▶ [REQUIREMENT]
Write the material out again in full, word for word. Do not include the pictures.

▶ [GIVEN ENTRIES]
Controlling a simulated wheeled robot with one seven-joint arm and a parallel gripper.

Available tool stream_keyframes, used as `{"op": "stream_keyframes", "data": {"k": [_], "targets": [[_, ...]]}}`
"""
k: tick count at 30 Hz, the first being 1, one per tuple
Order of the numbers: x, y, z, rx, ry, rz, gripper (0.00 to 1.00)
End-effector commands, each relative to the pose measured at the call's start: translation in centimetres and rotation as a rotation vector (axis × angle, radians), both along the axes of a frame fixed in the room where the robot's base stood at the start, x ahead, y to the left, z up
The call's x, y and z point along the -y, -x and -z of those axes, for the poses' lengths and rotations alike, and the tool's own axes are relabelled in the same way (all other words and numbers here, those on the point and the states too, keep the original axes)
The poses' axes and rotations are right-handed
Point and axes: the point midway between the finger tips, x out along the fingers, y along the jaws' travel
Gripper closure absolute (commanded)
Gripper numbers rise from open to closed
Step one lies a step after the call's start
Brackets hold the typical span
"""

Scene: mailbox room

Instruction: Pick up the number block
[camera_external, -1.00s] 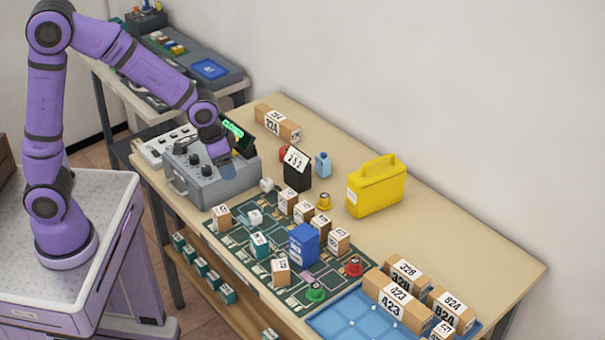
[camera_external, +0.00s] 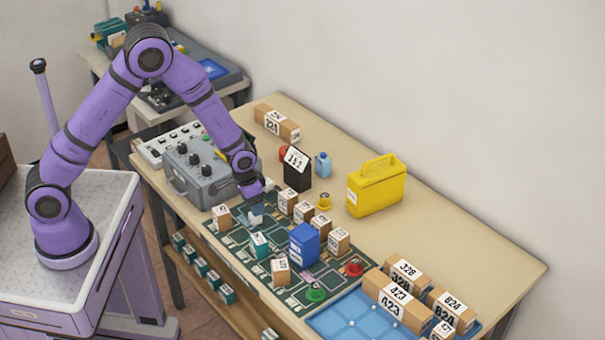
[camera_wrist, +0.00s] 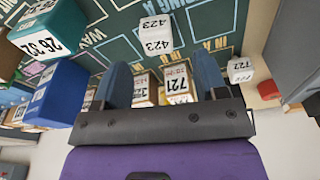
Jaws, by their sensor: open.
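Several number blocks stand on the green circuit-pattern mat (camera_external: 222,242). A white block (camera_external: 257,216) sits just below my gripper (camera_external: 262,198), which hangs over the mat's far left part. In the wrist view, a white block marked 423 (camera_wrist: 156,38) lies beyond the fingertips, roughly centred between them. My gripper (camera_wrist: 163,70) is open there, with nothing held. A tan block marked 721 (camera_wrist: 178,84) and another tan block (camera_wrist: 143,88) show between the fingers, farther down the picture. A second white block (camera_wrist: 240,69) is right of the right finger.
A dark blue box (camera_external: 304,244) stands on the mat among tan blocks. A grey knobbed console (camera_external: 200,175) is left of the gripper, a black sign box (camera_external: 297,172) behind it. A yellow case (camera_external: 376,188) and blue tray (camera_external: 350,318) are rightward. The table's back right is clear.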

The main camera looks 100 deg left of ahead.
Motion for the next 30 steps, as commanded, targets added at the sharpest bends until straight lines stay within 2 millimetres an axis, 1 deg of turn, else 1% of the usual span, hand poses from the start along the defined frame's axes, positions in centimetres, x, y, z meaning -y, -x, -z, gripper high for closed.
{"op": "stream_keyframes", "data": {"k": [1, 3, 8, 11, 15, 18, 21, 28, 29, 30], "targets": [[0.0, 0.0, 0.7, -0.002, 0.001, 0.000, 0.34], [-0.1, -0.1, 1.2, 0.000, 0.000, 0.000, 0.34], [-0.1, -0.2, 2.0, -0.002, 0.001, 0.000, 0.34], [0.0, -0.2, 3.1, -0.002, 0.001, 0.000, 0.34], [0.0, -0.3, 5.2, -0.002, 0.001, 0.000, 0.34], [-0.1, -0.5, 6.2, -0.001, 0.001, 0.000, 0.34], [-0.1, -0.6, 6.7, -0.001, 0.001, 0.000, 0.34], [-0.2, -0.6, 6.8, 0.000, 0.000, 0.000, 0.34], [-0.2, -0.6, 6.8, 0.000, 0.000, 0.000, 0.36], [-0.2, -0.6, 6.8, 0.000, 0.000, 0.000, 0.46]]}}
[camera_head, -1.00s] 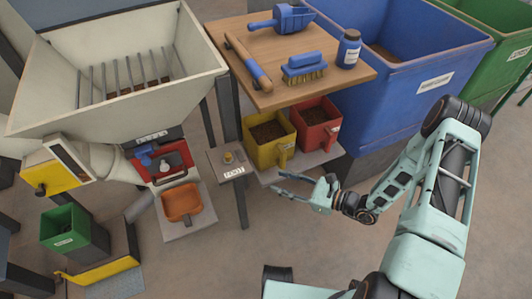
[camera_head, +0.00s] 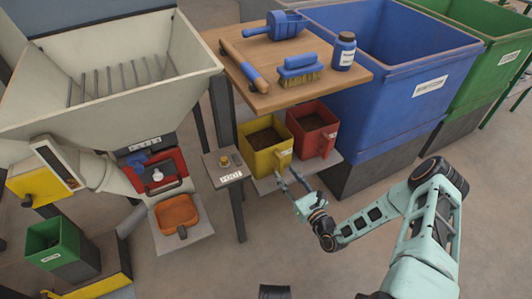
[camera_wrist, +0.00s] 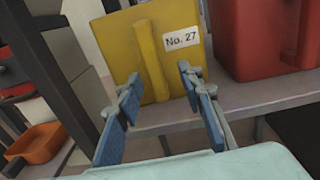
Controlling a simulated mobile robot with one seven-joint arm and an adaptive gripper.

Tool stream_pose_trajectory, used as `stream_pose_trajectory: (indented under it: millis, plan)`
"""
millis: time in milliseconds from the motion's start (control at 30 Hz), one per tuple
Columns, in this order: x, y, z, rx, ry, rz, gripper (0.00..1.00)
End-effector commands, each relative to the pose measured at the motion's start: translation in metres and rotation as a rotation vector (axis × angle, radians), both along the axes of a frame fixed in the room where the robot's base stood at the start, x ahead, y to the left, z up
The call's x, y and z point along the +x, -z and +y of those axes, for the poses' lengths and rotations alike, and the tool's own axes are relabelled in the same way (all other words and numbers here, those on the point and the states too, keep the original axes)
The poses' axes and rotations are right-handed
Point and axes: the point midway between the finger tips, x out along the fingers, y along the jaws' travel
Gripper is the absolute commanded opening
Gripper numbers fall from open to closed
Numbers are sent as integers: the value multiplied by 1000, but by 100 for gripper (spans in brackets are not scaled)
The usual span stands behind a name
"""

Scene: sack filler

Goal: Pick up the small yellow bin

▶ [RESPONSE TO THE EXERCISE]
Controlling a simulated wheeled robot with one seven-joint arm and a parallel gripper.

Available tool stream_keyframes, used as `{"op": "stream_keyframes", "data": {"k": [_], "targets": [[_, ...]]}}`
"""
k: tick count at 30 Hz, the first being 1, one per tuple
Order of the numbers: x, y, z, rx, ry, rz, gripper (0.00 to 1.00)
End-effector commands, each relative to the pose measured at the call's start: translation in centimetres and rotation as a rotation vector (axis × angle, radians), both along the axes of a frame fixed in the room where the robot's base stood at the start, x ahead, y to the left, z up
The call's x, y and z point along the -y, -x and -z of those axes, for the poses' lengths and rotations alike, and the tool's own axes are relabelled in the same way (all other words and numbers here, those on the point and the states too, keep the original axes)
The poses' axes and rotations are right-handed
Point and axes: the point midway between the finger tips, x out along the fingers, y along the jaws' travel
Gripper closure absolute (commanded)
Gripper numbers rise from open to closed
Step one lies a step after the call's start
Brackets hold the typical span
"""

Scene: mailbox room

Instruction: Pick up the number block
[camera_external, -1.00s] 
[camera_external, +0.00s] 
[camera_wrist, +0.00s] 
Jaws, by their sensor: open.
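Several number blocks stand on the green circuit-pattern mat (camera_external: 222,242). A white block (camera_external: 257,216) sits just below my gripper (camera_external: 262,198), which hangs over the mat's far left part. In the wrist view, a white block marked 423 (camera_wrist: 156,38) lies beyond the fingertips, roughly centred between them. My gripper (camera_wrist: 163,70) is open there, with nothing held. A tan block marked 721 (camera_wrist: 178,84) and another tan block (camera_wrist: 143,88) show between the fingers, farther down the picture. A second white block (camera_wrist: 240,69) is right of the right finger.
A dark blue box (camera_external: 304,244) stands on the mat among tan blocks. A grey knobbed console (camera_external: 200,175) is left of the gripper, a black sign box (camera_external: 297,172) behind it. A yellow case (camera_external: 376,188) and blue tray (camera_external: 350,318) are rightward. The table's back right is clear.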

The main camera looks 100 deg left of ahead.
Motion for the next 30 steps, as commanded, targets added at the sharpest bends until straight lines stay within 2 millimetres an axis, 1 deg of turn, else 1% of the usual span, hand poses from the start along the defined frame's axes, positions in centimetres, x, y, z meaning -y, -x, -z, gripper high for closed.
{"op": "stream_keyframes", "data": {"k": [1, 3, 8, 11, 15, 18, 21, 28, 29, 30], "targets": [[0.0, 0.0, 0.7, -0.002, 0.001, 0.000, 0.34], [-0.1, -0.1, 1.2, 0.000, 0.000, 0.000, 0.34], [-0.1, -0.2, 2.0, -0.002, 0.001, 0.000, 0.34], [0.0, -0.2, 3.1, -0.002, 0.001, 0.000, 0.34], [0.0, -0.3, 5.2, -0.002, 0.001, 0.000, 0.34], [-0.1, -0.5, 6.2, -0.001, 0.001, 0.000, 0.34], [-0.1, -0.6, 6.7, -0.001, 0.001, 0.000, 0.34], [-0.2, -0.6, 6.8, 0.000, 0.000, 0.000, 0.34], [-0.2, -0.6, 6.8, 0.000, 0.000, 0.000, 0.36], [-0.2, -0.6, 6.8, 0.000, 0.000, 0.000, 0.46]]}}
[camera_head, -1.00s] 
[camera_head, +0.00s] 
[camera_wrist, +0.00s] 
Controlling a simulated mobile robot with one seven-joint arm and an adaptive gripper.

Tool stream_pose_trajectory, used as `stream_pose_trajectory: (indented under it: millis, plan)`
"""
millis: time in milliseconds from the motion's start (control at 30 Hz), one per tuple
Columns, in this order: x, y, z, rx, ry, rz, gripper (0.00..1.00)
End-effector commands, each relative to the pose measured at the motion's start: translation in metres and rotation as a rotation vector (axis × angle, radians), both along the axes of a frame fixed in the room where the robot's base stood at the start, x ahead, y to the left, z up
The call's x, y and z point along the +x, -z and +y of those axes, for the poses' lengths and rotations alike, and the tool's own axes are relabelled in the same way (all other words and numbers here, those on the point and the states too, keep the original axes)
The poses' axes and rotations are right-handed
Point and axes: the point midway between the finger tips, x out along the fingers, y along the jaws' travel
Gripper is the absolute commanded opening
Gripper numbers fall from open to closed
Numbers are sent as integers: the value multiplied by 1000, but by 100 for gripper (spans in brackets are not scaled)
The usual span stands behind a name
"""

Scene: sack filler

Goal: Pick up the small yellow bin

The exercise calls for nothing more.